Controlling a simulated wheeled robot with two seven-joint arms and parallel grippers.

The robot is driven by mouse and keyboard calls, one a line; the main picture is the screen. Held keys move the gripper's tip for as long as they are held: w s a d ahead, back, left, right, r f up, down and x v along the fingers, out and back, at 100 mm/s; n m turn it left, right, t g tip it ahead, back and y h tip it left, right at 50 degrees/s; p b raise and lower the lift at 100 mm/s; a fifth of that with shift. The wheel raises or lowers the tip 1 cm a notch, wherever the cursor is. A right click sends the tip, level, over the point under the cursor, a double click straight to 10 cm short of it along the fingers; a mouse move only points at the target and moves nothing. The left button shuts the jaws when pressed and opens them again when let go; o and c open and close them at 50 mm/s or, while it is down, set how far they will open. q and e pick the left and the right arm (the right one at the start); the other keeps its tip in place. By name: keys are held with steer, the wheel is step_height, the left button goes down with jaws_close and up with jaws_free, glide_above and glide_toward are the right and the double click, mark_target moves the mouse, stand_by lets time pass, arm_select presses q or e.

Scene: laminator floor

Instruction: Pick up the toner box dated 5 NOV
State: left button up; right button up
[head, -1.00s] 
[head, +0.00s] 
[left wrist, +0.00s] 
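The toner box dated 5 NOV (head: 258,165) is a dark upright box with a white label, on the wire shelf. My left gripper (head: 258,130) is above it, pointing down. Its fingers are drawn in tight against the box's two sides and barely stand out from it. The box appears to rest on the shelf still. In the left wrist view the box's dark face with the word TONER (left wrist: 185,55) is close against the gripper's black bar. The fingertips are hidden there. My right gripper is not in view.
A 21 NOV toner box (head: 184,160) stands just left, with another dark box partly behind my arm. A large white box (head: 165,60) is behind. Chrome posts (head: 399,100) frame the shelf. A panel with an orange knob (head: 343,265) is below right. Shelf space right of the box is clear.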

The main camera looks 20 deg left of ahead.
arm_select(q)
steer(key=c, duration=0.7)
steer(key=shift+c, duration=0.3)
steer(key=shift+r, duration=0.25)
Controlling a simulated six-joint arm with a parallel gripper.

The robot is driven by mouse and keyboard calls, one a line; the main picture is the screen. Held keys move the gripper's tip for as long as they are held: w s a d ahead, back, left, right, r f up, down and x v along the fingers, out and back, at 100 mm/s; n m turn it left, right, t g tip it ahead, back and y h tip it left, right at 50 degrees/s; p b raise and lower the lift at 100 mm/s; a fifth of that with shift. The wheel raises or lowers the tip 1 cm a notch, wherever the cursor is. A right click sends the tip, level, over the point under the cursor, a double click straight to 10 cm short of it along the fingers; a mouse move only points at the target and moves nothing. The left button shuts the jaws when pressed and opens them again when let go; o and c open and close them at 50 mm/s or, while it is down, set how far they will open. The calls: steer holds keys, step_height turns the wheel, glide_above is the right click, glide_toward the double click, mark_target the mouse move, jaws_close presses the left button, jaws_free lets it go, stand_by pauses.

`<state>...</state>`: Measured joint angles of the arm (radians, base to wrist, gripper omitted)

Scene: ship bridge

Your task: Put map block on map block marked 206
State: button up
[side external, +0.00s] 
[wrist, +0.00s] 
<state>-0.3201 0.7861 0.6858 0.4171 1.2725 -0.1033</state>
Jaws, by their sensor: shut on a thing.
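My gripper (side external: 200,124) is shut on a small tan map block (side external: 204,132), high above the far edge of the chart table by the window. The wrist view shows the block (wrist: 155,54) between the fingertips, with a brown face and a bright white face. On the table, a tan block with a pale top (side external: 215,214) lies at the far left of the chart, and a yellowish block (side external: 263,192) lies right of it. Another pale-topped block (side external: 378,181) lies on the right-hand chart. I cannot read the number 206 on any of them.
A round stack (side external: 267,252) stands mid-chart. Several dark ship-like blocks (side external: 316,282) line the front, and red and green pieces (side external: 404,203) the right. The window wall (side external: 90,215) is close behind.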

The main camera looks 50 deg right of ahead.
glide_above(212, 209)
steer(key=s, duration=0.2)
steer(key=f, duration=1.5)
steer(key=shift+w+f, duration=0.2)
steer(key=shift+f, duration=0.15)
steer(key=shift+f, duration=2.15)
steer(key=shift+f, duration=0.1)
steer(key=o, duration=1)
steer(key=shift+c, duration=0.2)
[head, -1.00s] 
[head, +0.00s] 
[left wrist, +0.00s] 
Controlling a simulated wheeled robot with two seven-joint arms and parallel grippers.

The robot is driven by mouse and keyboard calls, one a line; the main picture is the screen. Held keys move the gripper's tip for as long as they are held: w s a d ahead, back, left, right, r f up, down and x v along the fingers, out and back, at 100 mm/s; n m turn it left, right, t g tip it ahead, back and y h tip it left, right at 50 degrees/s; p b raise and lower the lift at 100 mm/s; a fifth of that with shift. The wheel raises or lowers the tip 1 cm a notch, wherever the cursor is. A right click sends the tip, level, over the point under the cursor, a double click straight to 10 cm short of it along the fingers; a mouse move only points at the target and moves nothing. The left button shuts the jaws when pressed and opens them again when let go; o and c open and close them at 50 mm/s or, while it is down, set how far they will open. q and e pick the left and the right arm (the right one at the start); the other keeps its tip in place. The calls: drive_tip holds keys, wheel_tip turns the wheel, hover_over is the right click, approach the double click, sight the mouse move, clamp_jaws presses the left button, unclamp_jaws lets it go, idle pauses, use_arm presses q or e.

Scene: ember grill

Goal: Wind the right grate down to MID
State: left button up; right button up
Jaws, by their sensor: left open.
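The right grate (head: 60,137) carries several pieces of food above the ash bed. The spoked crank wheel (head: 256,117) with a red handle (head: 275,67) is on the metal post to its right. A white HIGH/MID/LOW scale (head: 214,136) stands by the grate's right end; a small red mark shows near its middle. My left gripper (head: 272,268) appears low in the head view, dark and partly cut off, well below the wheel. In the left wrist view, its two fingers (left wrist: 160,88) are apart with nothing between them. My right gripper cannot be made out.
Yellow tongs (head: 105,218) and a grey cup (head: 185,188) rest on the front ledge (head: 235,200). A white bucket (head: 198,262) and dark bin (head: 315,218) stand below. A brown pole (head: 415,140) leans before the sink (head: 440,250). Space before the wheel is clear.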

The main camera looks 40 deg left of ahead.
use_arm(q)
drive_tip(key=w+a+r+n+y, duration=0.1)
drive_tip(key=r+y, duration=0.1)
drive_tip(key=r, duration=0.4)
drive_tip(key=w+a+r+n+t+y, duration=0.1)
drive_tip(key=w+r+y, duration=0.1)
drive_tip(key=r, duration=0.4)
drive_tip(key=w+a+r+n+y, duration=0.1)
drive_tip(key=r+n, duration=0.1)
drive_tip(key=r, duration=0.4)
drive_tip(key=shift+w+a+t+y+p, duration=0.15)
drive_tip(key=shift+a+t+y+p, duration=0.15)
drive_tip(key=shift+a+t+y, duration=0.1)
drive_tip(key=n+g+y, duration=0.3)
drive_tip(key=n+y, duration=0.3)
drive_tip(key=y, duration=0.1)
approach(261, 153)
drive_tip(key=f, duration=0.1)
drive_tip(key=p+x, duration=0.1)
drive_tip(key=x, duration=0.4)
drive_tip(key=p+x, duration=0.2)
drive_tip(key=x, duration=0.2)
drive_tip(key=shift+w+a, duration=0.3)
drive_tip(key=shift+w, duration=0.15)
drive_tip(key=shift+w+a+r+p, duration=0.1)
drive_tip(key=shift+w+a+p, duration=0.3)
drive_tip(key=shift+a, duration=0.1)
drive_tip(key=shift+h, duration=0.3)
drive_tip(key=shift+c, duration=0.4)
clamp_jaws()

* _What needs to be done_: Exactly reproduce all of the entries.

* _Exercise output_:
Controlling a simulated wheeled robot with two seven-joint arms and parallel grippers.

The robot is driven by mouse and keyboard calls, one a line; the main picture is the screen. Held keys move the gripper's tip for as long as they are held: w s a d ahead, back, left, right, r f up, down and x v along the fingers, out and back, at 100 mm/s; n m turn it left, right, t g tip it ahead, back and y h tip it left, right at 50 degrees/s; p b raise and lower the lift at 100 mm/s; a fifth of that with shift. The wheel raises or lowers the tip 1 cm a notch, wherever the cursor is. A right click sends the tip, level, over the point under the cursor, a double click straight to 10 cm short of it along the fingers; a mouse move only points at the target and moves nothing. The left button shuts the jaws when pressed and opens them again when let go; o and c open and close them at 50 mm/s or, while it is down, set how far they will open. q and e pick the left and the right arm (the right one at the start); the other keeps its tip in place. By name: keys are held with steer, the wheel is step_height, the left button goes down with jaws_close and up with jaws_free, glide_above and glide_toward are the right and the double click, mark_target moves the mouse, stand_by lets time pass, arm_select presses q or e.

Scene: laminator floor

Instruction: Pick up the toner box dated 5 NOV
State: left button up; right button up
[head, -1.00s] 
[head, +0.00s] 
[left wrist, +0.00s] 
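The toner box dated 5 NOV (head: 258,165) is a dark upright box with a white label, on the wire shelf. My left gripper (head: 258,130) is above it, pointing down. Its fingers are drawn in tight against the box's two sides and barely stand out from it. The box appears to rest on the shelf still. In the left wrist view the box's dark face with the word TONER (left wrist: 185,55) is close against the gripper's black bar. The fingertips are hidden there. My right gripper is not in view.
A 21 NOV toner box (head: 184,160) stands just left, with another dark box partly behind my arm. A large white box (head: 165,60) is behind. Chrome posts (head: 399,100) frame the shelf. A panel with an orange knob (head: 343,265) is below right. Shelf space right of the box is clear.

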The main camera looks 20 deg left of ahead.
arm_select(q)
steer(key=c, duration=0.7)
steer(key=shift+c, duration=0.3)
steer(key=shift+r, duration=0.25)
Controlling a simulated six-joint arm with a parallel gripper.

The robot is driven by mouse and keyboard calls, one a line; the main picture is the screen. Held keys move the gripper's tip for as long as they are held: w s a d ahead, back, left, right, r f up, down and x v along the fingers, out and back, at 100 mm/s; n m turn it left, right, t g tip it ahead, back and y h tip it left, right at 50 degrees/s; p b raise and lower the lift at 100 mm/s; a fifth of that with shift. The wheel raises or lowers the tip 1 cm a notch, wherever the cursor is. A right click sends the tip, level, over the point under the cursor, a double click straight to 10 cm short of it along the fingers; a mouse move only points at the target and moves nothing. The left button shuts the jaws when pressed and opens them again when let go; o and c open and close them at 50 mm/s or, while it is down, set how far they will open. The calls: steer holds keys, step_height turns the wheel, glide_above is the right click, glide_toward the double click, mark_target the mouse move, jaws_close presses the left button, jaws_free lets it go, stand_by pauses.

`<state>...</state>`: Measured joint angles of the arm (radians, base to wrist, gripper omitted)

Scene: ship bridge

Your task: Put map block on map block marked 206
State: button up
[side external, +0.00s] 
[wrist, +0.00s] 
<state>-0.3201 0.7861 0.6858 0.4171 1.2725 -0.1033</state>
Jaws, by their sensor: shut on a thing.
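My gripper (side external: 200,124) is shut on a small tan map block (side external: 204,132), high above the far edge of the chart table by the window. The wrist view shows the block (wrist: 155,54) between the fingertips, with a brown face and a bright white face. On the table, a tan block with a pale top (side external: 215,214) lies at the far left of the chart, and a yellowish block (side external: 263,192) lies right of it. Another pale-topped block (side external: 378,181) lies on the right-hand chart. I cannot read the number 206 on any of them.
A round stack (side external: 267,252) stands mid-chart. Several dark ship-like blocks (side external: 316,282) line the front, and red and green pieces (side external: 404,203) the right. The window wall (side external: 90,215) is close behind.

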The main camera looks 50 deg right of ahead.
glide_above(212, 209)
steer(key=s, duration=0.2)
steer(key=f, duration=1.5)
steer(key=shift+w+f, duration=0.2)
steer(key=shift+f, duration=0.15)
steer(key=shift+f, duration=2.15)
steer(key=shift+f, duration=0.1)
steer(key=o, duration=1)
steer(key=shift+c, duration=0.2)
[head, -1.00s] 
[head, +0.00s] 
[left wrist, +0.00s] 
Controlling a simulated wheeled robot with two seven-joint arms and parallel grippers.

The robot is driven by mouse and keyboard calls, one a line; the main picture is the screen. Held keys move the gripper's tip for as long as they are held: w s a d ahead, back, left, right, r f up, down and x v along the fingers, out and back, at 100 mm/s; n m turn it left, right, t g tip it ahead, back and y h tip it left, right at 50 degrees/s; p b raise and lower the lift at 100 mm/s; a fifth of that with shift. The wheel raises or lowers the tip 1 cm a notch, wherever the cursor is. A right click sends the tip, level, over the point under the cursor, a double click straight to 10 cm short of it along the fingers; a mouse move only points at the target and moves nothing. The left button shuts the jaws when pressed and opens them again when let go; o and c open and close them at 50 mm/s or, while it is down, set how far they will open. q and e pick the left and the right arm (the right one at the start); the other keeps its tip in place. The calls: drive_tip holds keys, wheel_tip turns the wheel, hover_over is the right click, approach the double click, sight the mouse move, clamp_jaws presses the left button, unclamp_jaws lets it go, idle pauses, use_arm presses q or e.

Scene: ember grill

Goal: Wind the right grate down to MID
State: left button up; right button up
Jaws, by their sensor: left open.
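The right grate (head: 60,137) carries several pieces of food above the ash bed. The spoked crank wheel (head: 256,117) with a red handle (head: 275,67) is on the metal post to its right. A white HIGH/MID/LOW scale (head: 214,136) stands by the grate's right end; a small red mark shows near its middle. My left gripper (head: 272,268) appears low in the head view, dark and partly cut off, well below the wheel. In the left wrist view, its two fingers (left wrist: 160,88) are apart with nothing between them. My right gripper cannot be made out.
Yellow tongs (head: 105,218) and a grey cup (head: 185,188) rest on the front ledge (head: 235,200). A white bucket (head: 198,262) and dark bin (head: 315,218) stand below. A brown pole (head: 415,140) leans before the sink (head: 440,250). Space before the wheel is clear.

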The main camera looks 40 deg left of ahead.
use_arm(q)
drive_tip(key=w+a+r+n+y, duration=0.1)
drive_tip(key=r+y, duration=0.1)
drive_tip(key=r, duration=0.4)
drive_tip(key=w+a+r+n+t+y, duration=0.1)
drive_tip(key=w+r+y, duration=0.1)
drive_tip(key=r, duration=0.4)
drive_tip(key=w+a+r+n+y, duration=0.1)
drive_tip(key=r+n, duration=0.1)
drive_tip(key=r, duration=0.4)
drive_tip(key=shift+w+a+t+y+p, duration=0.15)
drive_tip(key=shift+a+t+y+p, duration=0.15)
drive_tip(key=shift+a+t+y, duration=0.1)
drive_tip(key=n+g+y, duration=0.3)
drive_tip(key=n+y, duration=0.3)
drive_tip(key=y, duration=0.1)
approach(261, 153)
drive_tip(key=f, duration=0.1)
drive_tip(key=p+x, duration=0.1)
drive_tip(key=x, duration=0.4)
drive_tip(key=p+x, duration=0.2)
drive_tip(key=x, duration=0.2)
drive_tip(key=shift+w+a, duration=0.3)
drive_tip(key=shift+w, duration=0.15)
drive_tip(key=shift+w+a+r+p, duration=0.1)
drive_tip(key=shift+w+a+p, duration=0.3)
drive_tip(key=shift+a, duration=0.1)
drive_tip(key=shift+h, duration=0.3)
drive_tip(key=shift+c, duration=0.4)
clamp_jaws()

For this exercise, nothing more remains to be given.